How Can I afford to go to School and Not Work?

Going back to school as an adult can be exciting because it means you are working towards something better for your career, finances or personal satisfaction. However, if the thought of funding the tuition bill is causing you stress, there are several cost-effective savings options that can be explored.  So if you’re thinking of making the trek back into the world of education, here are some helpful tips to make the journey as easy as possible.

Registered Education Savings Plans (RESPs)

There are many RESP options to choose from, with plans offered through organizations like Children’s Education Funds CEFI. Importantly, you don’t have to be a child to have one.

In fact, anyone can start an RESP for themselves by setting a plan up in their own name and making monetary contributions.  The only catch here is – adults don’t get the government contributions that children do.

Lifelong Learning Plan

In Canada, The Lifelong Learning Plan allows you to withdraw amounts from your registered retirement savings plan to help pay for your post-secondary studies, without paying a penalty.

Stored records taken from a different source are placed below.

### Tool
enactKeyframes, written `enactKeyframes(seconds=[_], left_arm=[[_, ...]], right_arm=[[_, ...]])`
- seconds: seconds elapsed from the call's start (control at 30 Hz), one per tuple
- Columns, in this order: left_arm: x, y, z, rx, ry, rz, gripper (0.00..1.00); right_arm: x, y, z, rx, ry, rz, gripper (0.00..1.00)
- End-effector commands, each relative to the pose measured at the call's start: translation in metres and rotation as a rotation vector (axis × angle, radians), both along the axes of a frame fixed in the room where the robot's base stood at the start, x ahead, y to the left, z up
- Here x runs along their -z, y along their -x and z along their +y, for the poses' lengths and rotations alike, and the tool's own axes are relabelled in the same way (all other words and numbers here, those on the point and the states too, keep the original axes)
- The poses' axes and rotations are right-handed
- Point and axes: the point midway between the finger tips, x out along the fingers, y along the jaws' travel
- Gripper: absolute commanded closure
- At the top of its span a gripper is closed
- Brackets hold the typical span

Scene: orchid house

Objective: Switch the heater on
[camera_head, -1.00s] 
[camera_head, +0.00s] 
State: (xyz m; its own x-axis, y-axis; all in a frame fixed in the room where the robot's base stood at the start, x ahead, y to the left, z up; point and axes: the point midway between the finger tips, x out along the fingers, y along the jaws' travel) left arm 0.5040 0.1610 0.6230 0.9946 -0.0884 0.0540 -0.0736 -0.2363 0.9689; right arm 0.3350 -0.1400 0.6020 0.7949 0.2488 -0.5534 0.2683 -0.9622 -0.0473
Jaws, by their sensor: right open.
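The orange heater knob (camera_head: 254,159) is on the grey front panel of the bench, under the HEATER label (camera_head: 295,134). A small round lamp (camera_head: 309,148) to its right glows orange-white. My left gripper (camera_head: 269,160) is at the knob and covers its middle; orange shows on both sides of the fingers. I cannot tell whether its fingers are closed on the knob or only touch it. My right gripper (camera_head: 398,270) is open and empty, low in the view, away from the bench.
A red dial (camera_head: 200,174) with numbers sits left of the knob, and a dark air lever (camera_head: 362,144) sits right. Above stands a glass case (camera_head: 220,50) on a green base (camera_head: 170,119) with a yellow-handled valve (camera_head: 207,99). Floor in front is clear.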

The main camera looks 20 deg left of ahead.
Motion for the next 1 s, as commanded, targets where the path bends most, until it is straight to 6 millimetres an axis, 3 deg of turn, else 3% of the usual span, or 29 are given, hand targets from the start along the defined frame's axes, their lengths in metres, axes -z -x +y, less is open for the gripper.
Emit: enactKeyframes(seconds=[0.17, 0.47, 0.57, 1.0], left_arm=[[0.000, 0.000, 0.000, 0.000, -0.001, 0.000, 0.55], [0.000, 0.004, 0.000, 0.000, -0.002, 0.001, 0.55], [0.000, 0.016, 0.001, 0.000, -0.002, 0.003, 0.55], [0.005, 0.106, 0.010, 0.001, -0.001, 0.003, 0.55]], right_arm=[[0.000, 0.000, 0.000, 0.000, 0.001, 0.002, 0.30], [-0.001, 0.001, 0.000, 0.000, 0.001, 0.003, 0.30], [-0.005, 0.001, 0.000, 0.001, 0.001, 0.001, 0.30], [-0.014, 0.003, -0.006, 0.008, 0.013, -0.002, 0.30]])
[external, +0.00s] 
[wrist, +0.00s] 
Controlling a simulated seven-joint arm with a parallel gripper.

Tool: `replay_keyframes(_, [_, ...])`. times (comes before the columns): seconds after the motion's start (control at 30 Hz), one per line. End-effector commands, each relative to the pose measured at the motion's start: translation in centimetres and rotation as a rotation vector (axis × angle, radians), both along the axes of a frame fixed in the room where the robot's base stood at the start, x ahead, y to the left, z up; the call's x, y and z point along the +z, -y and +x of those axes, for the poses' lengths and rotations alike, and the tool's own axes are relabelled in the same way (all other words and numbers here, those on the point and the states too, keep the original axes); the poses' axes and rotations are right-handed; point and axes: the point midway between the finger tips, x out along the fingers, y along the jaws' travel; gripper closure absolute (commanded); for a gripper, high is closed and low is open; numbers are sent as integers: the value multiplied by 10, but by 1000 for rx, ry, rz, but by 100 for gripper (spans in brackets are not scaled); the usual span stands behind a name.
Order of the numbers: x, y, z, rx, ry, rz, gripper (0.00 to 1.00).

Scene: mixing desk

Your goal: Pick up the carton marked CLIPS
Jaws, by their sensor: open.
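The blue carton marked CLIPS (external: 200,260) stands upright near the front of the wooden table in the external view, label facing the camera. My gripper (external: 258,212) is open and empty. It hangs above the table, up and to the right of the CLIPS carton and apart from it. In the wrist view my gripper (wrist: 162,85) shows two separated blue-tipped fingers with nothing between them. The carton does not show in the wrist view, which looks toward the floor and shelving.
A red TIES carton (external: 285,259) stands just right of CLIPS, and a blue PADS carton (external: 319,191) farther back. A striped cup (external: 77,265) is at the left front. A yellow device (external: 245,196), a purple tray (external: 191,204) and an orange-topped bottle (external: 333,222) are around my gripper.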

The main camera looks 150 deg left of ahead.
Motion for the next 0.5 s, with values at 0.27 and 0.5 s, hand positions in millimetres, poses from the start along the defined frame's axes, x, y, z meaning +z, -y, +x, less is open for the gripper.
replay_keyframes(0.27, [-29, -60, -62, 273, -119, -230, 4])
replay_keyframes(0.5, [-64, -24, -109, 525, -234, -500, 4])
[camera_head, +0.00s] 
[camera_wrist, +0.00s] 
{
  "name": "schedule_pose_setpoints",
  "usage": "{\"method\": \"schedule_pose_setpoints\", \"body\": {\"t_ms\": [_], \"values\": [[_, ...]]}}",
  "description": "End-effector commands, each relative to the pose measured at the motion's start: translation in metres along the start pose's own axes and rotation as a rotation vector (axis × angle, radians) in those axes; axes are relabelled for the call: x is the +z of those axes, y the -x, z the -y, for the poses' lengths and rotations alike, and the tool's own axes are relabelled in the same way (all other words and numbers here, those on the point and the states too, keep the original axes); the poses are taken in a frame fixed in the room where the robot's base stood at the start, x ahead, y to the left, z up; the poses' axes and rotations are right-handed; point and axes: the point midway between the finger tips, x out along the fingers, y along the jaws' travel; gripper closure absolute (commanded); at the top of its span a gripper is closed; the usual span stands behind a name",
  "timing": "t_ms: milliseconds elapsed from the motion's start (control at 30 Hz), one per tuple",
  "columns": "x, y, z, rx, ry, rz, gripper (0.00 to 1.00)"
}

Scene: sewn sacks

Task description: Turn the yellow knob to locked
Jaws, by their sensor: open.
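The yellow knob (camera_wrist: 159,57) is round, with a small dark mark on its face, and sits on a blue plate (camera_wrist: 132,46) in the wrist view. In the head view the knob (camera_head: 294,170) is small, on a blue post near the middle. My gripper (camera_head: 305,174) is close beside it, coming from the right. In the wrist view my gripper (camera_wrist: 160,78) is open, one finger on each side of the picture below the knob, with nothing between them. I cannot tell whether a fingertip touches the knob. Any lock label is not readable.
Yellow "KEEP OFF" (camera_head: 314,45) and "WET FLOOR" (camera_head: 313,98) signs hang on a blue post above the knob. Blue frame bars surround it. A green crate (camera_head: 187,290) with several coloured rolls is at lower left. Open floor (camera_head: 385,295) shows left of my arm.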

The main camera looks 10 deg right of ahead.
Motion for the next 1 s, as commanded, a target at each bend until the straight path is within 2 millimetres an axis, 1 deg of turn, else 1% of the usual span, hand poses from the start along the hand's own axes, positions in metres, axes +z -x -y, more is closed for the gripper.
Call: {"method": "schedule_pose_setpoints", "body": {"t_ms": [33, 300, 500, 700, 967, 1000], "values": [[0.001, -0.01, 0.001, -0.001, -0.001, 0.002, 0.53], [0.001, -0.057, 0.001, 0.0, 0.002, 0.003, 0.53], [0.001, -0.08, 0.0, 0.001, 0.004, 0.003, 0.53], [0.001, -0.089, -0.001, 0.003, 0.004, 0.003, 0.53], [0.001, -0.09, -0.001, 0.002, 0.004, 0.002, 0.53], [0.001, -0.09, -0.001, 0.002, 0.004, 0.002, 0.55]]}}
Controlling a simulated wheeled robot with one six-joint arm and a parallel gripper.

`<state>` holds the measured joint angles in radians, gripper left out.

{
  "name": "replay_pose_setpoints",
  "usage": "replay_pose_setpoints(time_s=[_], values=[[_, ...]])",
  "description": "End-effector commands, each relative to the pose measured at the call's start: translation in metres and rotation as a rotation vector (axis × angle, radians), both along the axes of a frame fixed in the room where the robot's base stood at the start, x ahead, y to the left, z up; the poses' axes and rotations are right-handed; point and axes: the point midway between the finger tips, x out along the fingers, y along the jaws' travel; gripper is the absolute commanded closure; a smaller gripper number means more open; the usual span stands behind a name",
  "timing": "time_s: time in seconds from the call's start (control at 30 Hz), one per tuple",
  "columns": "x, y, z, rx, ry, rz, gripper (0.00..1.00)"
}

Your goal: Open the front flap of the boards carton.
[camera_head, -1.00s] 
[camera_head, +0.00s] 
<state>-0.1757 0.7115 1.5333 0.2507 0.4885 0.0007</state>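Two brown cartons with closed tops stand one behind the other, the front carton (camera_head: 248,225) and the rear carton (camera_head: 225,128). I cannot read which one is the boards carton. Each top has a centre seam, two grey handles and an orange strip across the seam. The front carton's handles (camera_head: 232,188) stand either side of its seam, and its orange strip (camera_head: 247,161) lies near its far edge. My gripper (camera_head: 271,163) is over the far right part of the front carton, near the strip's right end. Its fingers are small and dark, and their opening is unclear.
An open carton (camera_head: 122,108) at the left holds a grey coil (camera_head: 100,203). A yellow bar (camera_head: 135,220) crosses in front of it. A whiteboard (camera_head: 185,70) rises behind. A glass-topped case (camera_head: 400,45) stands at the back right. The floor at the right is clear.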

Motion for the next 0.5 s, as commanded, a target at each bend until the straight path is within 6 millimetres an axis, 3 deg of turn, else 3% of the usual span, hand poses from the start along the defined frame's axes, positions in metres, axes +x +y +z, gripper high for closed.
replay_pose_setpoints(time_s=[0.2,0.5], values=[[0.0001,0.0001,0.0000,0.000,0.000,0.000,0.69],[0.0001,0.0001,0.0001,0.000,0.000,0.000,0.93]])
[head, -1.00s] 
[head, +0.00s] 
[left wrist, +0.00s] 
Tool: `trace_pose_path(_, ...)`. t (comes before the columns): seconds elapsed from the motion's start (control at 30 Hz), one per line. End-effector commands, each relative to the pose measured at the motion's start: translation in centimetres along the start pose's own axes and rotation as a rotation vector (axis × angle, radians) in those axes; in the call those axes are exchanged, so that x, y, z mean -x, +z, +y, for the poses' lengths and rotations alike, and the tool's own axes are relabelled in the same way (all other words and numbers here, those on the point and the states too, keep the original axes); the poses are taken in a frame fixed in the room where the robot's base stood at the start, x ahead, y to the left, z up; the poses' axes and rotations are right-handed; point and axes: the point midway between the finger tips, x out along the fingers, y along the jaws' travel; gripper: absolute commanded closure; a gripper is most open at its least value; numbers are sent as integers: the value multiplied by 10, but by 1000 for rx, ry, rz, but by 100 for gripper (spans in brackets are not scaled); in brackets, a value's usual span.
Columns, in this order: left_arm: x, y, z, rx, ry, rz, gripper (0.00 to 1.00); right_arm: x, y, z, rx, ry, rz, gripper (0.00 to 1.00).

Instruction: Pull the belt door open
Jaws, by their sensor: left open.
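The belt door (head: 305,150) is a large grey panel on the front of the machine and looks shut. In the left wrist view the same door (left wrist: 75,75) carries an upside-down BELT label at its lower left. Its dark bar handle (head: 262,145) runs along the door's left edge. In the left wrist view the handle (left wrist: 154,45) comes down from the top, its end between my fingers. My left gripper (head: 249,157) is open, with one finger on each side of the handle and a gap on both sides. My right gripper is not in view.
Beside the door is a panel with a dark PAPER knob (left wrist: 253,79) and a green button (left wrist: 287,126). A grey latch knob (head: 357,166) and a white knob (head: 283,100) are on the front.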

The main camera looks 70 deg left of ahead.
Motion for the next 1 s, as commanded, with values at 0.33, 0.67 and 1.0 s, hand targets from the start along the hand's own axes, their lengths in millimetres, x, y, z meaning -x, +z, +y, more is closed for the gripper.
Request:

The Lifelong Learning Plan allows you to withdraw up to $20,000 with an annual limit of $10,000. You’ll have 10 years to repay the funds and once it’s replenished, you can participate in the plan again, as it is unlimited lifetime participation.

Skills Boost

The Government of Canada has also launched Skills Boost to support adults who want to return to school and upgrade their skills.

Skills Boost consists of several measures including making employment insurance more flexible and increasing student financial assistance.  Adults who are out of school for 10 years or more could get $1,600 more per year in grants when studying at a post-secondary institution.

Loans and scholarships

Scholarships aren’t just for high school graduates.  There’s plenty of money available for adult students as well.  Check out the Canada Student Loans program to see what loans are available to non-traditional students, what interest rate is being charged, and how fast you’ll have to pay your loan back.  Additionally, don’t forget to search into scholarships specifically for mature students as there may be some free money available as well.

Student lines of credit

Typically, Canada’s major banks and institutions offer students lines of credit with preferential interest rates.  Although this is an option that you’ll have to pay interest on, it offers the flexibility of taking out the money you need when you need it. Most student lines of credit require repayment on the principal balance within six months of graduation.

The decision to pursue an education as an adult is not one that comes easy.  But with a well-thought out plan and a few savings/budgeting tactics, you’ll be on the way to achieving your academic goals in no time.